The Antarctica judgment is a product of the Court’s reluctance to confront the issue of facultative mixity head on. On a literal interpretation, Article XII(3) of the CAMLR Convention allows a regional economic integration organisation to participate in the taking of any decision without its Member States. The Convention encourages CCAMLR members to accede to the Antarctic Treaty but, conversely, does not insist that CCAMLR members who are both consultative parties to the Antarctic Treaty and Member States of a regional economic integration organisation (which itself is also a CCAMLR member) must always participate in that body’s decision-making.

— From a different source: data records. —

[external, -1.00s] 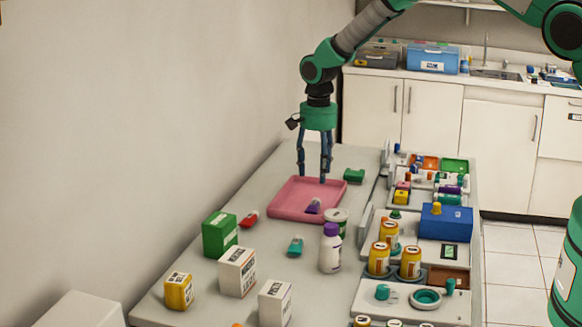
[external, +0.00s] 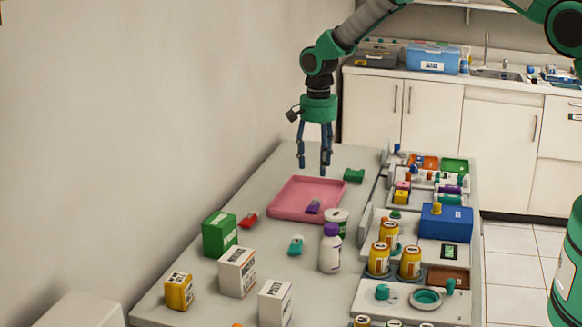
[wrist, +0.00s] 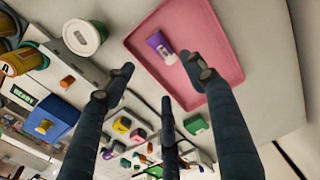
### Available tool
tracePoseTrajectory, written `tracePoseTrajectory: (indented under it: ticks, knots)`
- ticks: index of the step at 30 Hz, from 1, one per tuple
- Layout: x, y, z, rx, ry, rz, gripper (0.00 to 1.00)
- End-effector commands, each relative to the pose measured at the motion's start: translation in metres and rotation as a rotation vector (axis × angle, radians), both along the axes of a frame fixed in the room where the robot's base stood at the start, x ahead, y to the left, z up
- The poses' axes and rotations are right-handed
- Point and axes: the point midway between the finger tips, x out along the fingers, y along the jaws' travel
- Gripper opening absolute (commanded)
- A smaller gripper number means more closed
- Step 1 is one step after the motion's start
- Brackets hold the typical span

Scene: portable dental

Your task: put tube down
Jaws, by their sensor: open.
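A purple and white tube (external: 313,206) lies in the pink tray (external: 283,203) near its front right corner. In the wrist view the tube (wrist: 160,46) rests on the floor of the pink tray (wrist: 222,30), close to one side. My gripper (external: 314,168) is open and empty, pointing down above the back part of the tray. In the wrist view its dark fingers (wrist: 160,88) are spread apart, with nothing between them. The fingers are clear of the tube.
A white bottle with a purple cap (external: 330,250) and a white-lidded jar (external: 337,220) stand in front of the tray. A green box (external: 354,175) lies behind it. Cartons (external: 237,272) stand at the front left. Organisers with a blue box (external: 446,222) fill the right side.

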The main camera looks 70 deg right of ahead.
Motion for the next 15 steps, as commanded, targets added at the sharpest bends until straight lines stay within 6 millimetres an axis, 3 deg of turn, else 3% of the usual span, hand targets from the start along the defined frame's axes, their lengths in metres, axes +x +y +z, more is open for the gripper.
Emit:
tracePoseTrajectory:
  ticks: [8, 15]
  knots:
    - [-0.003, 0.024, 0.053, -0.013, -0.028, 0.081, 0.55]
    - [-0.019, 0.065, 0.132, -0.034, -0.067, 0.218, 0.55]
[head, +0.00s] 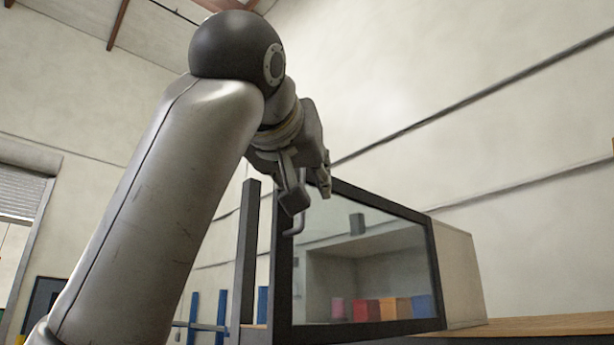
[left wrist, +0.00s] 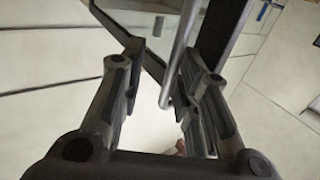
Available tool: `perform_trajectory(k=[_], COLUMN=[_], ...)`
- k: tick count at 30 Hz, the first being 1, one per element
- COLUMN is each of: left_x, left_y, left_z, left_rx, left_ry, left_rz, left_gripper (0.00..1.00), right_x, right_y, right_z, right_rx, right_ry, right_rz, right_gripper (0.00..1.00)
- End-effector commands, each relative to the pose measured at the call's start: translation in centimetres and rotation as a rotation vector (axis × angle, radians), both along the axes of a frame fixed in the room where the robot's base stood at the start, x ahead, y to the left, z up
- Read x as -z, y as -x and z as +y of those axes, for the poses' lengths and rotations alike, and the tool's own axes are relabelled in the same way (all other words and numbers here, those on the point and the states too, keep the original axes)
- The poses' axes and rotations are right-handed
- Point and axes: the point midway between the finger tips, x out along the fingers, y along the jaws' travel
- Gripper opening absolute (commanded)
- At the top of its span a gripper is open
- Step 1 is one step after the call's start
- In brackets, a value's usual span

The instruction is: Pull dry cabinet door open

It looks like the Court went out of its way to provide reasons for Member States’ participation.
That being said, the judgment also establishes that just because the Union can theoretically act alone from a competence point of view, does not mean that Member States’ involvement cannot be justified. Thus, the Court’s recourse to systemic interpretation in an attempt to minimise potential threats to the integrity of the Antarctic treaty system may be viewed as an expression of the EU’s mission to ‘contribute to […] the strict observance and the development of international law’ (Article 3(5) TEU), even if this comes at a cost for the unity of external action. More likely, however, is that here Member States’ participation benefits the efficacy of EU external action. Article XII(4) of the CAMLR Convention, by stipulating that regional economic integration organisations ‘shall have only one vote’ when they take decisions in the CCAMLR, suggests that the Union’s voting power would diminish drastically if it decided to act alone. If this consideration played a role, the Court found mixity not just lawful but, as Christina Eckes put it, desirable.